**Written task:** Find the line that contains "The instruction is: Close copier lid". Then set down that line and all the lines after it, to the end of the records, exactly and with nothing added.

Robot episode records
## START

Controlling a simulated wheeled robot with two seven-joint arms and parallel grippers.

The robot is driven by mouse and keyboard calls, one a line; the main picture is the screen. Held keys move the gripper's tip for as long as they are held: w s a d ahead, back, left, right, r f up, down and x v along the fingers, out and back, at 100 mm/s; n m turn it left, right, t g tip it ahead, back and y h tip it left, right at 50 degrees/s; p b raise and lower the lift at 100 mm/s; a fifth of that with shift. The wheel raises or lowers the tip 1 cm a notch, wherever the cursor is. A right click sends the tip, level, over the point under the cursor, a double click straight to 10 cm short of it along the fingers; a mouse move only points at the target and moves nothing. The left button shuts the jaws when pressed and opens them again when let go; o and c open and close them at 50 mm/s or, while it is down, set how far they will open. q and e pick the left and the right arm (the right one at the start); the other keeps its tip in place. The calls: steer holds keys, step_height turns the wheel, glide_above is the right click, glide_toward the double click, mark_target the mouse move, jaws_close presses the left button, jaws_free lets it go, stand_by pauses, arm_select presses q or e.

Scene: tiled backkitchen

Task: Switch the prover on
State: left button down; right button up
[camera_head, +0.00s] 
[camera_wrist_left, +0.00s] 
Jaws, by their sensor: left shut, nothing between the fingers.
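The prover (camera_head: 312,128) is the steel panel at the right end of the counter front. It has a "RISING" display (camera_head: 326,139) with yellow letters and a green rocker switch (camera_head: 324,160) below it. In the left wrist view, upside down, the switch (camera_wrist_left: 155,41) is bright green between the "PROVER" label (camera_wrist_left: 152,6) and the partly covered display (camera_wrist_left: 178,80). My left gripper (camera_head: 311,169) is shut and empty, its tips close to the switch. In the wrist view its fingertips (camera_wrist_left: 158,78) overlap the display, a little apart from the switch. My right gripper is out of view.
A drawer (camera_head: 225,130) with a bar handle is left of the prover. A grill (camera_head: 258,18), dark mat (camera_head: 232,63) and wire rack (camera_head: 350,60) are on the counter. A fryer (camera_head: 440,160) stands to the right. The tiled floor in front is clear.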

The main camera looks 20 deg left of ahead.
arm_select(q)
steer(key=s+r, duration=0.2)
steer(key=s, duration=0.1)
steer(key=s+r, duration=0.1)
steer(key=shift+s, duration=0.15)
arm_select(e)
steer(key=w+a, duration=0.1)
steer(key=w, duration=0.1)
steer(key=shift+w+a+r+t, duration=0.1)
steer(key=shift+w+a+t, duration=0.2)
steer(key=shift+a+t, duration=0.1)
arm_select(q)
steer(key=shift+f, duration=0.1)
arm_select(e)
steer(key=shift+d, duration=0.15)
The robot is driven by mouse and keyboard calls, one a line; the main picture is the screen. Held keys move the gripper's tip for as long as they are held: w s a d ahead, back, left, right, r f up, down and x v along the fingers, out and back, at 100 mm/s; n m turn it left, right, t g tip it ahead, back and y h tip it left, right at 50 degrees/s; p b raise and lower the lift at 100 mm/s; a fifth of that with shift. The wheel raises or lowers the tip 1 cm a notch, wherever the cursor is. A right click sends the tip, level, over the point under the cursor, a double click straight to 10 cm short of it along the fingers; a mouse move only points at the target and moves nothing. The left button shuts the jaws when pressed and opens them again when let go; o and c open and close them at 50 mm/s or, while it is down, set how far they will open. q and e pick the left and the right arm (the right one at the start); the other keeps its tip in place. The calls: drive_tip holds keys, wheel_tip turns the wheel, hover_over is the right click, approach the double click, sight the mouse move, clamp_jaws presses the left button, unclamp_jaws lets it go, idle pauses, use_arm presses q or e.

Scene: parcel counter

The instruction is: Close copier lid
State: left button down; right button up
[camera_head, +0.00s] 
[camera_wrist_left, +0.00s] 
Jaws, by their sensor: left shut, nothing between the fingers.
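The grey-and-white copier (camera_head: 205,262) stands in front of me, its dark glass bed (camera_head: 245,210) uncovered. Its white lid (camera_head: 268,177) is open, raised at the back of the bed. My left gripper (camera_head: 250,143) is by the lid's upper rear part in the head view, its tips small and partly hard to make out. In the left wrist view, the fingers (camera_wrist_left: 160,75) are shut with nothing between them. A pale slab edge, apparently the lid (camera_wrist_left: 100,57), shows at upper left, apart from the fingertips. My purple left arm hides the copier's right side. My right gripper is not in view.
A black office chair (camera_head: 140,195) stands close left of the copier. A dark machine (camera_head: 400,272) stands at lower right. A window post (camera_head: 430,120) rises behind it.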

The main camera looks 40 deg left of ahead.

## END

**Solution to the exercise:**
The instruction is: Close copier lid
State: left button down; right button up
[camera_head, +0.00s] 
[camera_wrist_left, +0.00s] 
Jaws, by their sensor: left shut, nothing between the fingers.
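The grey-and-white copier (camera_head: 205,262) stands in front of me, its dark glass bed (camera_head: 245,210) uncovered. Its white lid (camera_head: 268,177) is open, raised at the back of the bed. My left gripper (camera_head: 250,143) is by the lid's upper rear part in the head view, its tips small and partly hard to make out. In the left wrist view, the fingers (camera_wrist_left: 160,75) are shut with nothing between them. A pale slab edge, apparently the lid (camera_wrist_left: 100,57), shows at upper left, apart from the fingertips. My purple left arm hides the copier's right side. My right gripper is not in view.
A black office chair (camera_head: 140,195) stands close left of the copier. A dark machine (camera_head: 400,272) stands at lower right. A window post (camera_head: 430,120) rises behind it.

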The main camera looks 40 deg left of ahead.

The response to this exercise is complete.